Shack-a-Thon Nails Down Poverty, Housing Issues
Building shacks to symbolize poverty and to raise awareness of the issue, dozens of Texas A&M University students got out their hammers and nails and participated in the annual Shack-a-Thon event at Rudder Fountain this week.
Various student organizations annually build the shacks as a fundraiser with all profits going to the Aggie Habitat house sponsorship. Most of the materials used to construct the shacks are donated.
The annual Shack-a-Thon promotes a sense of community among the many student organizations that contribute to the project.
Students spend many hours constructing the shacks, then sleep inside them for the entire week of Shack-a-Thon. Other student organizations, such as the Aggie Wranglers, dance teams and musical groups, drop by and provide entertainment for the participants.
Aggie Habitat for Humanity is the local campus chapter of Habitat for Humanity International. It works closely with the Bryan/College Station Habitat Chapter and tries to provide housing for local residents. Aggie Habitat offers families who live in substandard housing the opportunity to own a home. After a family is selected, they must put in at least 500 hours of sweat-equity into building their own home and other Habitat homes. The families are sold a simple, affordable house for the cost of the materials on a 30-year no-interest loan. The houses are built using volunteer labor.

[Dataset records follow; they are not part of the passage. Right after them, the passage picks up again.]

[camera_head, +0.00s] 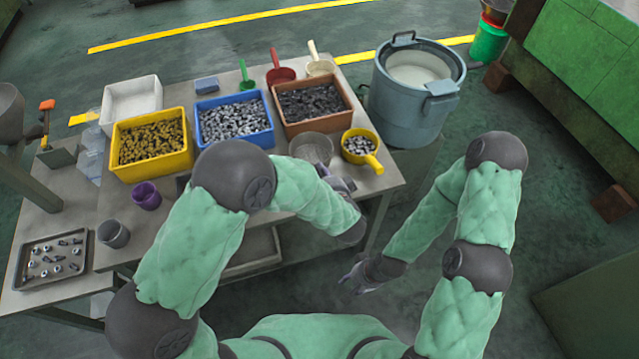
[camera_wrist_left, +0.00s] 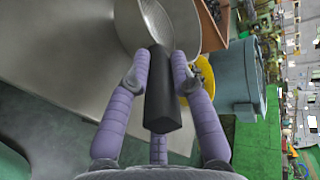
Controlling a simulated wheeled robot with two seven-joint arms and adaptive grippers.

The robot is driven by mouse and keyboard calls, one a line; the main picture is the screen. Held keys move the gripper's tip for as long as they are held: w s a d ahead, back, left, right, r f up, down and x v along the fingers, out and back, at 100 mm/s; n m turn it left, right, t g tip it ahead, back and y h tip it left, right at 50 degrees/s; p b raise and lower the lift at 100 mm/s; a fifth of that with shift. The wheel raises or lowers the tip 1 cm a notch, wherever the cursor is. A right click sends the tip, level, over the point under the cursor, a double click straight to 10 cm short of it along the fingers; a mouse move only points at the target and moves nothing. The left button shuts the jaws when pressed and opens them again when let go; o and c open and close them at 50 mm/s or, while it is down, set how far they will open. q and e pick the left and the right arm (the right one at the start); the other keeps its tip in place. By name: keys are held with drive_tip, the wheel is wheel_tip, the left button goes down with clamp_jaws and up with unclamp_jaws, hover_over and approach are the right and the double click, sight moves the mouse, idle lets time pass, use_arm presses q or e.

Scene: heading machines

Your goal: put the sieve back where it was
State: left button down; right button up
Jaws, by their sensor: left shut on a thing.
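The sieve (camera_head: 312,148) is a round grey mesh bowl with a black handle. It is over the right part of the table, in front of the brown bin and left of the yellow scoop. My left gripper (camera_head: 335,180) is shut on its handle. In the left wrist view, the purple fingers of that gripper (camera_wrist_left: 158,72) close on both sides of the black handle, and the sieve's bowl (camera_wrist_left: 165,22) lies beyond. I cannot tell whether the bowl touches the table. My right gripper (camera_head: 357,277) hangs low and empty in front of the table, too small to judge its opening.
On the table (camera_head: 385,187) stand a yellow bin (camera_head: 152,172), a blue bin (camera_head: 236,145) and a brown bin (camera_head: 318,128) of small parts. The yellow scoop (camera_head: 375,162) is close to the sieve's right.

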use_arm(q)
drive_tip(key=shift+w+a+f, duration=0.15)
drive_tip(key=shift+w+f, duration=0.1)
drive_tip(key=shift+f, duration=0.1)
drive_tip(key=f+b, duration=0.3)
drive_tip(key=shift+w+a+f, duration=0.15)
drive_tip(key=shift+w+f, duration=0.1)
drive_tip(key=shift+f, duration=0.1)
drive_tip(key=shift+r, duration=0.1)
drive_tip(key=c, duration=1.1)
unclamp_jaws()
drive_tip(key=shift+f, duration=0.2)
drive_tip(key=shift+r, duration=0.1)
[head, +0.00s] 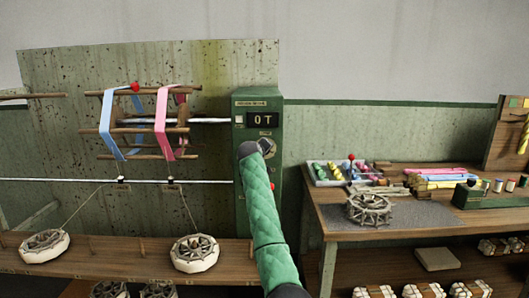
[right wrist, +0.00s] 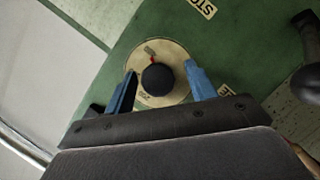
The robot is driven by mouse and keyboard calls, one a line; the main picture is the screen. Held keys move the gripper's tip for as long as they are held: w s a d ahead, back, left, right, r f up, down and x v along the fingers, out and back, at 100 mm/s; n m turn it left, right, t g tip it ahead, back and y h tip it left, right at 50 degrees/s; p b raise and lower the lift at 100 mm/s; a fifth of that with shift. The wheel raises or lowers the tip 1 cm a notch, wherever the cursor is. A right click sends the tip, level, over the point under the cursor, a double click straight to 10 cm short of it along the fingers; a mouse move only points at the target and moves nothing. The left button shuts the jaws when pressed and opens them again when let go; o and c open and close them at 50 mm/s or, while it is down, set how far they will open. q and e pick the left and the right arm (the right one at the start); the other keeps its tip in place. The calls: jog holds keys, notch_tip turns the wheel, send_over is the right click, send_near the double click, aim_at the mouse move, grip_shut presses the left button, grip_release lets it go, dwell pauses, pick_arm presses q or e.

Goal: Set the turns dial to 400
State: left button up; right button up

“This raises money for homes, and there is a real need for them in this area,” says Sierra Travis of Montgomery.
“Many people in the Bryan/College Station area need a home, so this project helps in that regard.
“This is the 14th year of Shack-a-Thon,” adds Ali Phillips of Plano, one of the organizers of this year’s event.
“Since it began, Habitat for Humanity has helped more than 9.8 million people with housing.”
This year, Aggie Habitat will try to raise $55,000 through grants, dues, and two major events.